The other three on Easter.
 

Tuesday, April 7, 2015

Even though they are gone, they are still here

I hit a milestone on Easter that I never imagined I would hit, even a few months ago.  I woke up on Easter morning with a day of family celebration ahead of me and I didn't cry. I felt sad. I would much rather have been looking forward to spending the day with my dad and Sue, but that isn't our reality around here. I gave myself some pep talks leading up to the big holiday. I told myself that it was okay not to look forward to it.  It's okay to even dread it. Once I gave myself permission to be upset, I felt better. I didn't think I would have a holiday without crying, but I did.

I see Sue everywhere I look, it seems. On Friday night her boys came over to hang out and spend the night. I see her in them, and we have a lot of fun together.  Today her girls are here, and even though they are so busy with their playing, they pause for a moment to tell me something and I hear her coming through them. I see her in the fluffy robin that came to sit on the tree outside my window and just sat and stared at me. Sue loved birds more than anyone I know, so they remind me of her.

My Dad is around too.  I see him all the time in my youngest son. I feel him as I cook his recipes and hear his instructions in my head.  Make sure to season this well! It will be bland if you don't! I laugh when my boys and nephews do things that I know would make him laugh.  He was always so proud of his grandkids, and I know he still is.

I still have good days and extra tough days. I still have moments when something happens and my first instinct is to call Sue. I still feel like the rest of my life seems like an awfully long time to go without talking with her again. But I'm also getting used to all these feelings.

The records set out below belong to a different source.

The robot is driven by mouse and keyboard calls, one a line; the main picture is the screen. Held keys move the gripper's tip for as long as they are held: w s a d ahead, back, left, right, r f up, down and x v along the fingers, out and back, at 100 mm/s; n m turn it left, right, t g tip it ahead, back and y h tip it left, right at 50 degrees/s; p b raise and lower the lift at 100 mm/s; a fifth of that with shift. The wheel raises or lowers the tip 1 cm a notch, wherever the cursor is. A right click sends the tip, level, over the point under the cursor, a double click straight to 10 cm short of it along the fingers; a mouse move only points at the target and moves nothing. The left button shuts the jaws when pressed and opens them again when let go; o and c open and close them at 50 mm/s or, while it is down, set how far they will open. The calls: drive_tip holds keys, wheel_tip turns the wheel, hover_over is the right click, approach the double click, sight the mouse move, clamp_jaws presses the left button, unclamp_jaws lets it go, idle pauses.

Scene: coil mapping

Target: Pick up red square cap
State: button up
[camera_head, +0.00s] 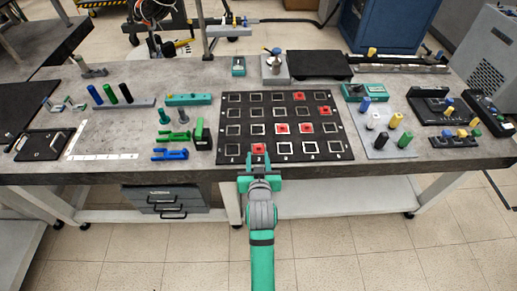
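Several red square caps lie on a black board (346,154) marked with rows of white square outlines. The nearest red cap (259,148) sits in the front row. Two more, a red cap (282,128) and a red cap (306,127), lie in the row behind. Another red cap (324,109) is at the right, and one more red cap (298,96) is in the back row. My gripper (259,158) is at the board's front edge, just short of the nearest cap. Its green fingers are apart with nothing visible between them. Its height above the table is hard to tell.
A grey plate (378,146) with coloured pegs stands to the right. A grey block (275,70) with a metal fixture is behind. Bare table (110,172) lies at the front left.

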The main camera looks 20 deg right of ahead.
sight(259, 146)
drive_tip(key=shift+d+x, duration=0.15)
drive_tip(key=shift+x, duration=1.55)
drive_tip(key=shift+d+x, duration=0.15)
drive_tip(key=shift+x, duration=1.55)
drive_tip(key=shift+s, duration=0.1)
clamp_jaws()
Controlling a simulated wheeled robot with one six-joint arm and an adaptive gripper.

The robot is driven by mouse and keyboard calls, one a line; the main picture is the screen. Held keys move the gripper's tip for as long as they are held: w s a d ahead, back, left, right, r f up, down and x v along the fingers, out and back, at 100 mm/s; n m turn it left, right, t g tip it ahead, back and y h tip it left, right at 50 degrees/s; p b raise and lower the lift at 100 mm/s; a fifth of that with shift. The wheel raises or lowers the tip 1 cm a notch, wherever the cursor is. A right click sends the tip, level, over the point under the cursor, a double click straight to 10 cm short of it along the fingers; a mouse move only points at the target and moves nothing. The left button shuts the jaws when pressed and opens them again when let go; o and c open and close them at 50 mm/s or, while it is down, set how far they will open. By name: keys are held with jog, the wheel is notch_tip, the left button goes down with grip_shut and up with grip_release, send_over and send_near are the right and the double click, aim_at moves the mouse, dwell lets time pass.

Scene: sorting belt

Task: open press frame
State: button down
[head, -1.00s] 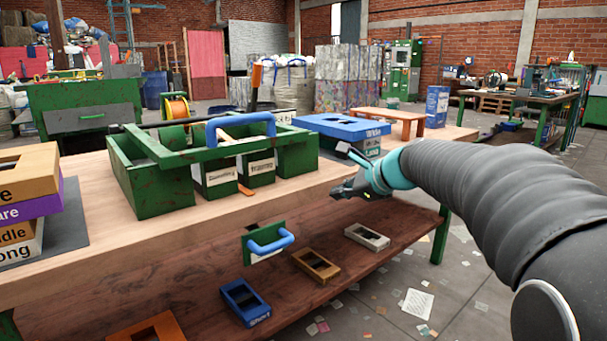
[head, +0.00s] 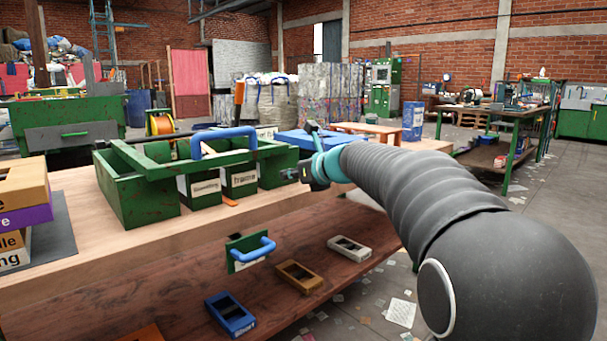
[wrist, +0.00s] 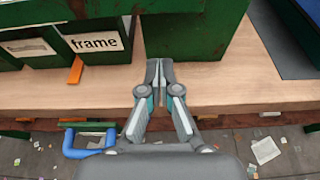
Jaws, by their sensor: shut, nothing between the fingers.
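The press frame (head: 270,148) is a green frame with a blue arched handle (head: 225,138). It lies lowered across the top of a green box (head: 130,195) on the wooden bench. White labels show on its compartments; one reads "frame" in the wrist view (wrist: 97,40). My gripper (head: 290,174) is at the box's right end. In the wrist view, my gripper's fingers (wrist: 160,72) are together and empty, just in front of a green wall (wrist: 195,35). I cannot tell whether they touch it. The blue arched handle is not in the wrist view.
A small green drawer front with a blue handle (head: 254,252) is below the bench edge. An orange tab (wrist: 76,68) sticks out under the box. A blue box (head: 305,141) stands behind my gripper. Small trays (head: 299,277) lie on the lower shelf.

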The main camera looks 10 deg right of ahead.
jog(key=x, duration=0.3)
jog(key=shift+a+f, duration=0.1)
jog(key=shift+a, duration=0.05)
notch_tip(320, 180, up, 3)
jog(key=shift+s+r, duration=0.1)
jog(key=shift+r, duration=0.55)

Lately I look forward to the future with greater optimism. Instead of feeling guilty that I will watch her oldest son graduate from high school next year, I feel fortunate.

I really should do more blogging, somehow I always seem to end up feeling like the luckiest person on earth when I step back and evaluate my life. How is it that life is so painful and beautiful all at once?

Much love to you all this Spring Break!